The financial update arrives as global demand for dollar-pegged digital assets climbs. Tether recently launched USAT, a new stablecoin tailored for the U.S. market in partnership with federally chartered Anchorage Digital, signaling a strategic push for regulatory compliance stateside.
Analyst & Investor Commentary:
"These numbers are monumental," says Marcus Chen, a fintech portfolio manager at Horizon Capital. "Tether is no longer just a crypto utility; it's a macro financial player. Its Treasury holdings alone would rank it above most countries. This level of profitability and reserve growth fundamentally alters the perception of risk in the stablecoin sector."

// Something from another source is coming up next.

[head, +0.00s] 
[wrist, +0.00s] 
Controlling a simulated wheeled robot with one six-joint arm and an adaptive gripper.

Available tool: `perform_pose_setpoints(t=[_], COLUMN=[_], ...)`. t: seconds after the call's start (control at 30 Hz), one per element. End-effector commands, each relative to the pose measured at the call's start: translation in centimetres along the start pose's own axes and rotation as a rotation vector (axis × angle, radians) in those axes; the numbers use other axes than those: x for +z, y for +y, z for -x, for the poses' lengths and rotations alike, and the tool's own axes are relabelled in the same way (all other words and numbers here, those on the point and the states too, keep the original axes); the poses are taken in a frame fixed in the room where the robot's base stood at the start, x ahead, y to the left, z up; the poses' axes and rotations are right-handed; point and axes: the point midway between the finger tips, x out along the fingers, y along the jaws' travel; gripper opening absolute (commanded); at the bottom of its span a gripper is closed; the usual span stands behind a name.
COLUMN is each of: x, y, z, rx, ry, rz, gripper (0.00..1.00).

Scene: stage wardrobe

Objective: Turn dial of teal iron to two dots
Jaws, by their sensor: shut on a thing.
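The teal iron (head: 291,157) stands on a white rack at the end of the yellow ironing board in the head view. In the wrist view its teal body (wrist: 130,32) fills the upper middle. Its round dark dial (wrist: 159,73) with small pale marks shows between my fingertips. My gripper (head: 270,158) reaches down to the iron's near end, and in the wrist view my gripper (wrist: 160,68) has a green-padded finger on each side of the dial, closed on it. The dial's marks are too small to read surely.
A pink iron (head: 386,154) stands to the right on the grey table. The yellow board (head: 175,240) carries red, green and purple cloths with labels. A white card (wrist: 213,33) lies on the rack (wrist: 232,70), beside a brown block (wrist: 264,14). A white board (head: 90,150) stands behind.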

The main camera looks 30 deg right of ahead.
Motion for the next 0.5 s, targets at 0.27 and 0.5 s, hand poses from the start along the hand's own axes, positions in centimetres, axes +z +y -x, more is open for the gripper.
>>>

"It's a house of cards painted to look like Fort Knox," counters Elara Vance, a former regulator and vocal critic. "A private company amassing this much sovereign debt and gold, with opaque operational ties, poses a systemic risk they conveniently gloss over. Where is the full, audited proof of these physical gold bars? Their 'attestation' is not a full audit. The market is celebrating concentration risk as strength."
"The launch of USAT is the real story here," notes David Park, a blockchain consultant. "The profits are impressive, but the strategic pivot to a U.S.-focused, bank-partnered stablecoin shows Tether is preparing for a new regulatory era. They're building bridges to traditional finance while their core product dominates overseas markets."